Despite Florida’s previous status as a “purple” swing state, its government is deep red. DeSantis faces no real opposition thanks to a Florida Democratic Party that can’t figure out how to win elections and the state’s rightward shift in recent years.

Note that disclaimer buried in the prose designed to diminish DeSantis’ achievements: Florida Democrats no longer know how to win elections. Hmmm. This deserves further review … in a moment.

The board further declares the concentration of GOP power has resulted in hasty, “sloppy” bill writing that produces vague laws “ripe for court challenges.” The Herald notes with unvarnished glee the occasions sympathetic judges sided with plaintiffs (while conceding the state could prevail — and several times has prevailed — on appeal).  

The sage opinion leaders at the Herald treat these challenges and occasional setbacks as unique to, and a product of, Florida Republicans’ legislative supermajority. As though Democrats hatching schemes on closely divided Capitol Hill never pass bills of dubious constitutional merit, and Democrat presidents never get their overzealous executive orders tossed by the courts.

Oh, wait. Not so fast, my friend.

Nonetheless, the board sees a DeSantis-invented method to this aggressiveness.

[T]he point is that a DeSantis presidency would push the limits of the U.S. Constitution through laws, if he can get them passed, and executive orders. Court battles over a president’s policies have become normal in America’s polarized politics. The difference with DeSantis is that legal fights don’t seem to be a consequence of his actions, but the goal.

Well, yeah. With DeSantis attempting to root out the progressive status quo, it’s a tale of eggs and omelets, as the Tampa Bay Times reported in January. 

April Schiff, a Tampa Republican political consultant who represents Hillsborough County in the state party, said lawsuits have become part of political life in a highly divided time.
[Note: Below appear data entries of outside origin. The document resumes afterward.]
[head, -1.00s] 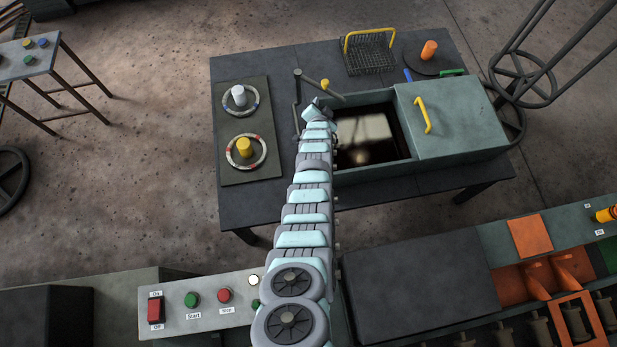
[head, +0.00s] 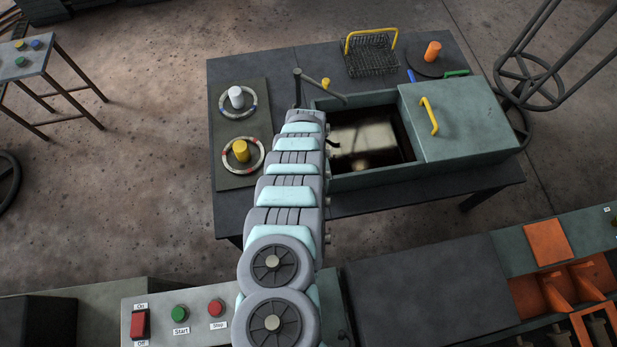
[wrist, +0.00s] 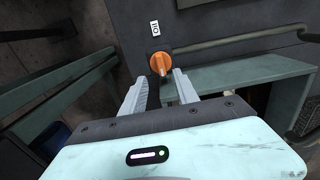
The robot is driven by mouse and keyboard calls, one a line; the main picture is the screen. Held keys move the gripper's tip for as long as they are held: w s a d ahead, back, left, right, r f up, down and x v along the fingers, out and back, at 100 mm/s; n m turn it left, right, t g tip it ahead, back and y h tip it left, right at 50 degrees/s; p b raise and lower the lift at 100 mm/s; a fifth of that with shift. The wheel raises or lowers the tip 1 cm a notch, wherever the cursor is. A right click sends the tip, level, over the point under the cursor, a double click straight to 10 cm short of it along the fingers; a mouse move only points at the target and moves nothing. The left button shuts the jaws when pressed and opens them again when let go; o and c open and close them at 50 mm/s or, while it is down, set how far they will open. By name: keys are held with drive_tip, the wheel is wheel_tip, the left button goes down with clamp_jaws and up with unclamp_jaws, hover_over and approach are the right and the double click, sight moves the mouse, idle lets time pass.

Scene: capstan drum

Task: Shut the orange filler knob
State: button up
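The orange filler knob (wrist: 160,63) shows in the wrist view, on a dark upright panel below a small white label (wrist: 155,28) that seems to read "OIL". A pale bar or tip sticks out at its lower edge. My gripper (wrist: 159,76) is open, with one grey finger to the lower left of the knob and one to its lower right. The knob lies about between and just beyond the fingertips; I cannot tell whether they touch it. In the head view the knob and my gripper are hidden behind my arm.
In the wrist view a dark pipe (wrist: 235,42) runs right of the knob, above a green-grey ledge (wrist: 235,83). In the head view an open tank (head: 345,184) with a yellow-handled lid (head: 465,115) stands on the dark table, beside a thin crank (head: 318,86).

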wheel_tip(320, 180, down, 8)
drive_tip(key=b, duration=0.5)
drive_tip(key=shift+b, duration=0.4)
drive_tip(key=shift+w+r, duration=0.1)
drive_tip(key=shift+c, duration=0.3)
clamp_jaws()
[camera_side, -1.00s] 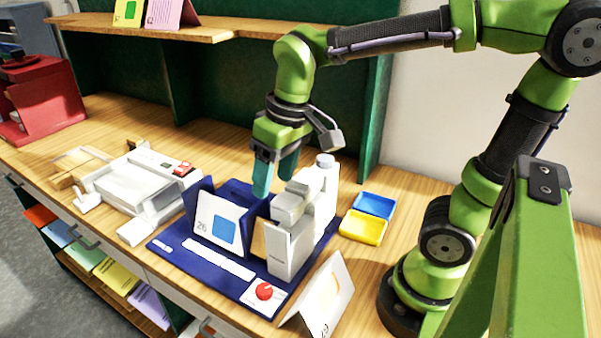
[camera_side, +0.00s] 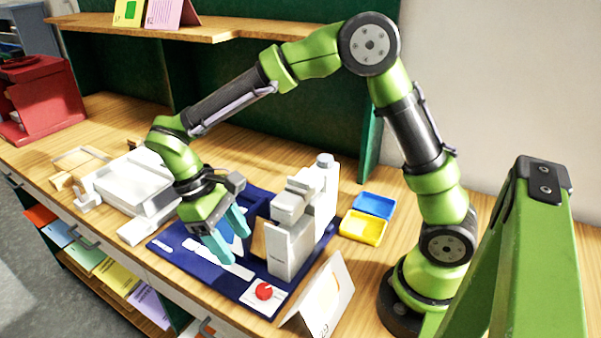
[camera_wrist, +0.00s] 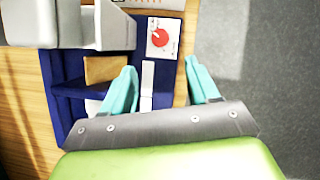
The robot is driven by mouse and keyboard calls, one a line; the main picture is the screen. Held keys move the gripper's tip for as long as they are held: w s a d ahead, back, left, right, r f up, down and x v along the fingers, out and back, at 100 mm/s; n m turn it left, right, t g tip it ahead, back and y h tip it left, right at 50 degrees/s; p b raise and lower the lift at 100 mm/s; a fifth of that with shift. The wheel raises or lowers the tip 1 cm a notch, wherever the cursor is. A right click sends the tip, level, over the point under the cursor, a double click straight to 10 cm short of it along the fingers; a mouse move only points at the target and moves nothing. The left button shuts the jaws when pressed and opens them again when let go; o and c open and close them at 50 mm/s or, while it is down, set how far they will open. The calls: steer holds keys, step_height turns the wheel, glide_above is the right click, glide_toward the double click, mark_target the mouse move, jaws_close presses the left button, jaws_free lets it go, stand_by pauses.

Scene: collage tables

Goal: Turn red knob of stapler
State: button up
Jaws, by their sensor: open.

Schiff disagreed that DeSantis is out to solely win the messaging war, but rather is working to win cases and reverse precedents that have impeded Republican priorities.

“It’s smart,” she said. “He lays out a pathway to say, ‘This is what we’re going to do. … We can challenge that and set a new precedent.’ ”

So, as promised, back to the Herald’s lament about Florida Democrats having lost the winning touch, and the state’s rightward drift.

Here’s a wild thought: Perhaps Florida voters haven’t drifted right so much as they have been shoved in that direction. This could be crazy talk, but maybe voters in the Sunshine State, having listened to the claims and evaluated the leftward positions of Democrat candidates and their surrogates, have turned the other way.

The Herald’s editorial board doubts the “Florida Blueprint”  is “an effective way to lead a diverse nation.” They said the same thing about Ronald Reagan’s conservatism in 1979. Then the Gipper won, commanded the White House’s bully pulpit, and began to bend the course of history to his vision. Sometimes, history repeats. If we’re lucky.

Barely a generation ago, Florida was the purplest of states. Since then, only one party has championed the issues that push Sunshine State voters’ buttons: free enterprise, low taxes, minimal regulation, property rights, law and order, parental rights, defense of childhood innocence, school choice, liberty … and — just so we’re clear — it’s not Democrats.

Florida may be special, but it is scarcely unique. If the Florida Blueprint means declaring the embrace of freedom and advancement of conservative principles that turned a state from purple to hot crimson for a national audience, we like the carrier’s chances for success.